Néanmoins, on se donne ici un exemple rencontré dans notre pratique ; un profil dirigeant, « idéal » en tous points, évoluant dans un secteur en souffrance vis-à-vis de l’opinion publique (scandales d’ordre éthique, sanitaire, etc.), adoptant avec ses investisseurs une posture enthousiaste, voire, allant à l’encontre des signaux d’alerte du marché… et ne réalisant pas le chiffre attendu, y sacrifiant son poste. Finalement, pêchant par optimisme !
On en revient au besoin de finesse d’analysé : l’optimisme, certes, mais aussi sachant lire les signaux et adapter sa réponse à l’obstacle peut-être parfois de manière… pessimiste !
La prise de décision dans un contexte de complexité et de risques
Les dirigeants de PME/ETI doivent parfois prendre des décisions complexes dans un environnement souvent incertain et ce, rapidement.
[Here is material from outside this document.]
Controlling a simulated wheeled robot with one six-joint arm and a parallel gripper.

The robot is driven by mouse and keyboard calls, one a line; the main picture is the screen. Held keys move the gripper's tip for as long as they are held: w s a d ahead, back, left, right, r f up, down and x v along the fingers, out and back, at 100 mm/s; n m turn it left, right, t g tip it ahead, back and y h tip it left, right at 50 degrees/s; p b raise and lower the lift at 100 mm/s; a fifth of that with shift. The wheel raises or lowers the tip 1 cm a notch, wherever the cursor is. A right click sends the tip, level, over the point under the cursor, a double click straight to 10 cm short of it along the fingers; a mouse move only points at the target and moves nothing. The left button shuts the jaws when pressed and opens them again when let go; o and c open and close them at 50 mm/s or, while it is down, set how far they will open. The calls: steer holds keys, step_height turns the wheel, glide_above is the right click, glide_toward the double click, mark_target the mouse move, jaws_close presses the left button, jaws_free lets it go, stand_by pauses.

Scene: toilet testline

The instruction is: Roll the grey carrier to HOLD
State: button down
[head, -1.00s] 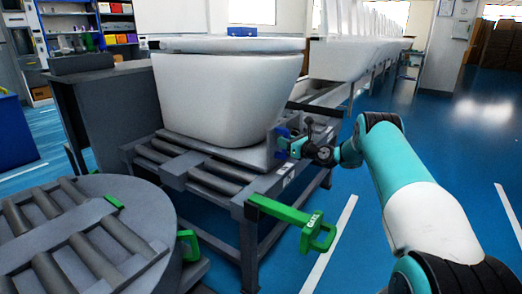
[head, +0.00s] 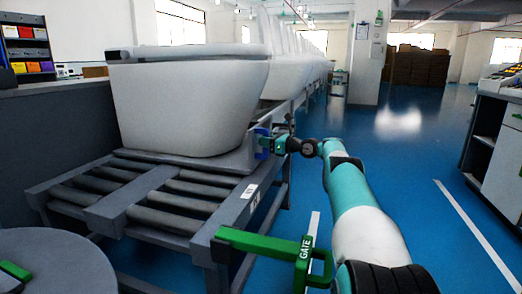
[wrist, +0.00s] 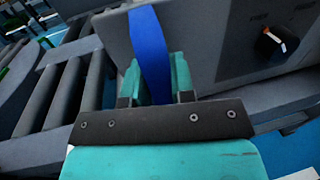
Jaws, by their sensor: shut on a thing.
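The grey carrier (head: 236,162) is a flat slab on the roller line in the head view, with a large white toilet (head: 190,105) standing on it. A blue handle (head: 262,143) sticks out from its right side. My gripper (head: 272,144) is at that handle. In the wrist view my gripper (wrist: 154,80) has its teal fingers shut on the blue handle (wrist: 148,35), one on each side. A grey panel (wrist: 215,60) beside it has a round knob (wrist: 272,42) and small labels I cannot read. No HOLD marking is readable.
Bare rollers (head: 170,199) lie in front of the carrier. A green bar marked GATE (head: 262,243) sticks out at the line's near right corner. A round grey table (head: 50,265) is at lower left. More white toilets (head: 288,75) stand behind. Blue floor on the right is clear.

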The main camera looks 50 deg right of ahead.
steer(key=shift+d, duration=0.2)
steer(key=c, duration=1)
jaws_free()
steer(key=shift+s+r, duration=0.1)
Une étude de McKinsey (2021) montre que cette aptitude à décider, tout en intégrant des variables multiples (marché, finance, relations humaines), est gage des meilleures gestions de crises et de croissance.
Certes ! Mais peut-on systématiser ces qualités de manière rationnelle ? Le dirigeant choisi va-t-il se poser les questions suivantes : d’où venons-nous ? Quelles valeurs portons-nous ? Quelle est la maturité de notre organisation ? Quel est notre projet ? A quel horizon ? Qu’implique-t-il en termes de capacités ? L’équipe de direction actuelle peut-elle à porter ce projet ? Quel est l’état de notre marché ?…
Cette individualisation de la décision est illustrée dans l’essai La psychologie de l’argent (Morgan Housel, Financial Times). Un individu ayant connu un krach boursier, des périodes de récessions, n’aura pas la même perception et la même gestion de ses finances qu’une personne ayant vécu une relative période de sécurité… Le père, la mère de foyer, prendra-t-il ou elle les mêmes risques qu’une personne all-in ?
Le profil du dirigeant dépend de la temporalité des décisions mais aussi de sa résonnance personnelle avec la période traversée. Tant au niveau des crises que de l’audace de saisir les opportunités.
Finalement, le profil de dirigeant idéal est surtout une question d’adéquation, d’adéquation aux réalités de l’entreprise !
Autrement dit, avant de partir en chasse, il convient de prendre le temps d’analyser et de formaliser le profil recherché sans minimiser la complexité d’un tel exercice, et ce, dans un environnement mouvant et par nature… nuancé.